# Required work
Retype the stretch of lines that starts at the line containing "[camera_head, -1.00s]" and ends at the line containing "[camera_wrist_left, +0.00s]", inclusive. Do not include pictures.

--

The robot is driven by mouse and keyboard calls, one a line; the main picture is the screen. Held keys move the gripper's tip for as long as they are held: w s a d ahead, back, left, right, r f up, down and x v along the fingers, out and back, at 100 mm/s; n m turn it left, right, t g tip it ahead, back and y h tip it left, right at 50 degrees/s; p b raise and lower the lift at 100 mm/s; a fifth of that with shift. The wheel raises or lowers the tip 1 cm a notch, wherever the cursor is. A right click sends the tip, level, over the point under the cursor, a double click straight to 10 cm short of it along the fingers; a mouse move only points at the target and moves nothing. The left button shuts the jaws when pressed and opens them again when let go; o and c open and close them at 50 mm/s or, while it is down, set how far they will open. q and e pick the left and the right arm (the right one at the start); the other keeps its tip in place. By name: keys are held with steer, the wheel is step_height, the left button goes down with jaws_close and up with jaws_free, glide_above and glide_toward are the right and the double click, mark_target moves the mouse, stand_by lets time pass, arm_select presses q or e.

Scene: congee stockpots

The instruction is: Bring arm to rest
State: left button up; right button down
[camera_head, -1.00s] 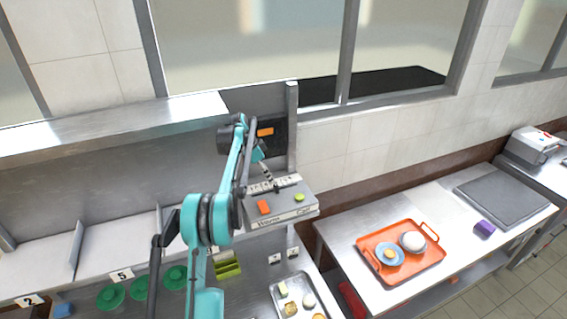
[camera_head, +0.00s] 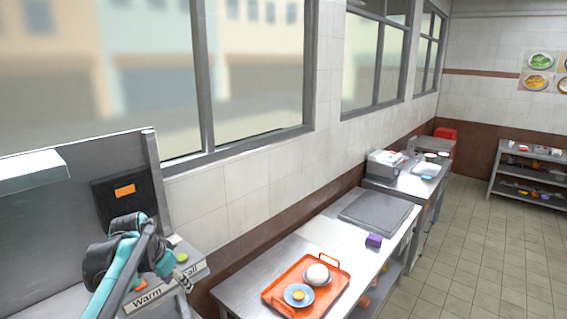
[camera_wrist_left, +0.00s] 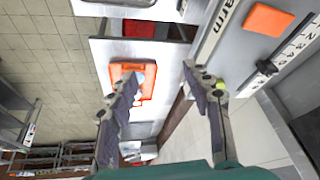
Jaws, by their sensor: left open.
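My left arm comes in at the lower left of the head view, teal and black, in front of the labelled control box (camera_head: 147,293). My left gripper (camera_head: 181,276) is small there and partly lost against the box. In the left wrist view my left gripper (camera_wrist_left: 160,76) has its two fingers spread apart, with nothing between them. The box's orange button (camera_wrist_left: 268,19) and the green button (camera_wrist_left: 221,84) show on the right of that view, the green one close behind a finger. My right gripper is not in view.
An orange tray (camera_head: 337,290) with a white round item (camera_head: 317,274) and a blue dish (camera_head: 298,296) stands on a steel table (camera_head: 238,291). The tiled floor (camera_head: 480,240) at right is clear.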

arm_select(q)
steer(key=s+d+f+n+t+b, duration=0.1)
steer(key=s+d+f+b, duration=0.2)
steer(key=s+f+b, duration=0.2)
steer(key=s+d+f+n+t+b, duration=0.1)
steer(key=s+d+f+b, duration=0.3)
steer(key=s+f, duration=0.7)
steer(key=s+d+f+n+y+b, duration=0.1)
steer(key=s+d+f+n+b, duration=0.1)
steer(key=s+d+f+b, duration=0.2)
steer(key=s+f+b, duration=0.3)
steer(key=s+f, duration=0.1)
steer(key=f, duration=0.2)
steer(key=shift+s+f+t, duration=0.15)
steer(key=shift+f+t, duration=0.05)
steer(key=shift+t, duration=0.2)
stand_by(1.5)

--

# The response
[camera_head, -1.00s] 
[camera_head, +0.00s] 
[camera_wrist_left, +0.00s] 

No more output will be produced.